As the complaint was filed with the simple allegation of dishonour of cheque, apparently, the offence under Section 420 I.P.C. was not made out from the admitted allegations of the complainant department. The accused did not raise any objection against oral reading out of charges by the trial court at any stage during the trial. While deciding the case finally, the trial court dropped the charge under Section 420 I.P.C. observing that the offences under Section 138 of the N.I.Act and Section 420 I.P.C. could not be tried together and rightly so in the opinion of this Court. Since the charge under Section 420 I.P.C. was dropped by the trial court, apparently, no prejudice whatsoever was caused to the accused by the so-called irregularity/illegality committed by the trial court while framing the charge and conducting the trial without following the procedure laid down in Chapter XIX of Cr.P.C. The irregularity could have been considered fatal had the trial court convicted the accused for a warrant triable offence i.e.
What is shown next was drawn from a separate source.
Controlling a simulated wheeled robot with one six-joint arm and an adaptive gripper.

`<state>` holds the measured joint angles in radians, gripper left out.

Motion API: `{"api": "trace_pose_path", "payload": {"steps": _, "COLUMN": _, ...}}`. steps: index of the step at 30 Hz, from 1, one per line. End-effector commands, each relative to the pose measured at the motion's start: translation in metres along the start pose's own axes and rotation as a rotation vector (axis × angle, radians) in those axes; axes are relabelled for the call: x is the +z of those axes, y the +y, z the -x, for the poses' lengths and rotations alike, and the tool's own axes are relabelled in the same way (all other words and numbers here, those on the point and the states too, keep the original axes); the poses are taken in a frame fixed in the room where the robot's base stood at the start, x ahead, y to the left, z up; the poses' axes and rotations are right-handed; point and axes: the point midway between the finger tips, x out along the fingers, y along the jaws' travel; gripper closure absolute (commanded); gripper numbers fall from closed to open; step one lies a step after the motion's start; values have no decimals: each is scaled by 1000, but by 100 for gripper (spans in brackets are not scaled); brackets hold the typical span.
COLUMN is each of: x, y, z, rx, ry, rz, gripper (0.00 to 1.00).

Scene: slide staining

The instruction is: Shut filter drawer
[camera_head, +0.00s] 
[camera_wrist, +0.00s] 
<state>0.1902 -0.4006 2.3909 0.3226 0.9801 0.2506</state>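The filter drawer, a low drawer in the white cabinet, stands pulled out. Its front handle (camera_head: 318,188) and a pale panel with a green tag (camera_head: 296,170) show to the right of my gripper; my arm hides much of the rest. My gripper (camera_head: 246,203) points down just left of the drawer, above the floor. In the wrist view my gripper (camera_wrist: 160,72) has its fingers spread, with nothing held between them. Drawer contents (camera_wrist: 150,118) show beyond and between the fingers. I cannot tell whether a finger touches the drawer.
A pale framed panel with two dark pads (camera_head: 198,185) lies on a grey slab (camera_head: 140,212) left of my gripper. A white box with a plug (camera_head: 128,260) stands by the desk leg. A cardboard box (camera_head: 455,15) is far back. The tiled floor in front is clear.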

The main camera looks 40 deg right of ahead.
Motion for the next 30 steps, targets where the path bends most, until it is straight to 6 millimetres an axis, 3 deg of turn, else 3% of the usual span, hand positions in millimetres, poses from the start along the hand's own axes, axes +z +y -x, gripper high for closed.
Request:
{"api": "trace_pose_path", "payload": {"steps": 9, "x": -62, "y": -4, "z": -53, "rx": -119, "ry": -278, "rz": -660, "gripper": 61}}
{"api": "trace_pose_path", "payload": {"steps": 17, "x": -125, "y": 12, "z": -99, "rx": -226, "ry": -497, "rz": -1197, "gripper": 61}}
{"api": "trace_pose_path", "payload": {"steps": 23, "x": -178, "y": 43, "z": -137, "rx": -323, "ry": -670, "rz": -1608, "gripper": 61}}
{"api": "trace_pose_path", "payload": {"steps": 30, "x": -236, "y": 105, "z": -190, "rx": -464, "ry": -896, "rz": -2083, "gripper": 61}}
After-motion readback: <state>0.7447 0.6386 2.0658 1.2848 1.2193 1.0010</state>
Section 420 I.P.C. without following the procedure prescribed under Sections 244 and 245 Cr.P.C. Needless to say that the trial court should have remained cognizant of the allegations set out in the complaint and only accusation under Section 138 of the N.I.Act should have been read out to the accused. At the same time, prejudice caused if any by reading out of the charge for a warrant triable offence without recording pre-charge evidence should have been pleaded by the accused at that very stage. However, the accused deliberately did not raise the plea of prejudice at any stage before the trial court and conveniently faced trial without a murmur whatsoever. It is the only at the appellate stage, that the accused tried to take undue advantage of the procedural irregularity committed by the trial court and sought acquittal on the ground of non-compliance of Sections 244 and 245 Cr.P.C. 8. As per the allegations leveled in the five identical complaints filed against the accused respondent Govind Ram, he gave five cheques for a total amount of Rs.1,18,00,000/- to the Excise Department for liability relating to the year 2001. All the five cheques were dishonoured upon being presented as the account holder i.e. Govind Ram had closed his bank account. Five separate complaints were filed before the CJM, Churu.
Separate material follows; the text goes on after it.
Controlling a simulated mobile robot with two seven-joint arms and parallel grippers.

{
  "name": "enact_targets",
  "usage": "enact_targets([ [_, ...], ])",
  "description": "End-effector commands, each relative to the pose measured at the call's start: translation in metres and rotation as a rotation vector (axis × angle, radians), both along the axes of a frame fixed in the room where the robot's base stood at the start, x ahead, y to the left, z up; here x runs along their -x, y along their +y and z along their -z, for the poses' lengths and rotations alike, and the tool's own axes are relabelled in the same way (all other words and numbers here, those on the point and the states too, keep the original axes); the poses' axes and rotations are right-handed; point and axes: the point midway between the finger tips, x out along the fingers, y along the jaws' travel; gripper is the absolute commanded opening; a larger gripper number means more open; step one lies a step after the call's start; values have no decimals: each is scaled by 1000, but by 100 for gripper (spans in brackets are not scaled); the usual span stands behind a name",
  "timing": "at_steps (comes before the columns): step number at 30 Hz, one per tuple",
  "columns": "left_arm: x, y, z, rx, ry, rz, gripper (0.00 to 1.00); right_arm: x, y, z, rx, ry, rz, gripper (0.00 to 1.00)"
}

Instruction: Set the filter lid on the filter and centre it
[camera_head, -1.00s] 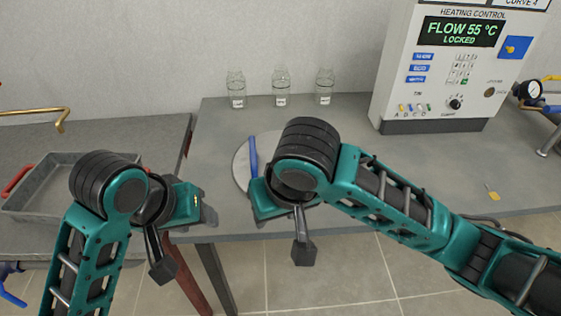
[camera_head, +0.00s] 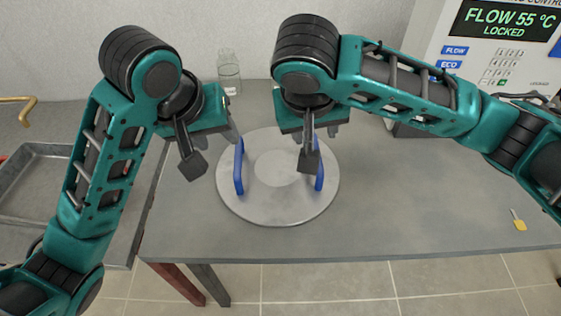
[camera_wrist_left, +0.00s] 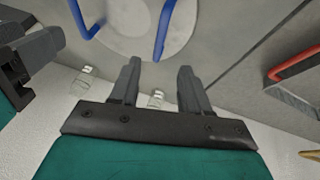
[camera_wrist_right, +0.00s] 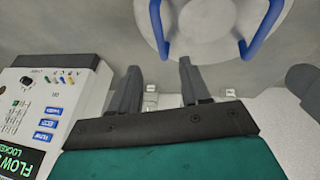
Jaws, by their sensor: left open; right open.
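The filter lid (camera_head: 270,208) is a round grey metal disc with two upright blue handles. It lies flat on the grey table, near its left part. The left handle (camera_head: 239,168) and the right handle (camera_head: 319,178) stand on opposite sides. My left gripper (camera_head: 235,138) is open and empty, just beyond and left of the left handle. My right gripper (camera_head: 308,128) is open, over the far side of the lid near the right handle, which my wrist partly hides. In the left wrist view a blue handle (camera_wrist_left: 164,30) is apart from the fingers. The filter is not recognisable in these views.
A glass jar (camera_head: 229,72) stands at the back of the table (camera_head: 420,210). The heating control panel (camera_head: 490,60) stands at the back right. A yellow-tagged key (camera_head: 519,222) lies at right. A metal tray (camera_head: 40,190) is at left. The table's front middle is clear.

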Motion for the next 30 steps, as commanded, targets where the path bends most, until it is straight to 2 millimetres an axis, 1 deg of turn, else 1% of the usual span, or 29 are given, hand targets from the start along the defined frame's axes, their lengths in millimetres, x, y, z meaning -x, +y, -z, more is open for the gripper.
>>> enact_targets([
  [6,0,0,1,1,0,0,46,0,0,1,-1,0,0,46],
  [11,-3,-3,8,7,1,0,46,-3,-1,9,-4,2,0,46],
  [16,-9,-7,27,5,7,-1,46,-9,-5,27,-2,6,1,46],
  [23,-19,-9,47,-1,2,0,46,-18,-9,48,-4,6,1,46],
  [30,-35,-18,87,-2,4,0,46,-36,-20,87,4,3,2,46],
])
All the five cheques were dishonoured upon being presented as the account holder i.e. Govind Ram had closed his bank account. Five separate complaints were filed before the CJM, Churu. The protracted trial took almost 4 years to conclude and finally, the trial court dropped the charge under Section 420 I.P.C. holding that the same was wrongly applied. Apparently thus, the accused cannot claim prejudice from the so-called irregularity in the proceedings conducted by the trial court as no actual harm/loss was caused to him thereby and the moment, charge under Section 420 I.P.C. was dropped, the defect stood cured. As a matter of fact, if denovo trial is directed, prejudice would definitely be caused to the complainant which is a State Government Department because a fresh trial at this belated stage after almost 17 years would clearly result into a cake walk for the accused as most of the departmental witnesses might have retired in the intervening period or might not be otherwise available for giving evidence. The accused would virtually get a default exoneration in the matters even though he is responsible for dishonour of cheques given to a government department for a huge sum in excess of one crore rupees. 9. In background of above discussion, this Court is of the firm opinion that the appellate court’s judgments dated 6.9.2016 passed in both the appeals whereby the trial court’s judgments were set aside and the matters were remanded for denovo trials, are grossly illegal and cannot be sustained. 10. The revisions thus succeed and are hereby allowed. The impugned judgments dated 6.9.2016 passed by the appellate court in Cr.Appeals No.12/2009 (32/2005) and 10/2009 (30/2005) are set aside and the matters are remanded to the appellate court for fresh decision of the appeals. The appeals shall be restored to their original number. The accused respondent shall appear before the Sessions Court on or before 30.11.2017. The appellate court shall rehear the arguments advanced by the parties and decide the appeals afresh on merits as directed above. The matters upon remand shall be decided within three months from the date of receipt of copy of this order. 11. Record be returned to the court concerned forthwith. 12. A copy of this order be placed in both the files.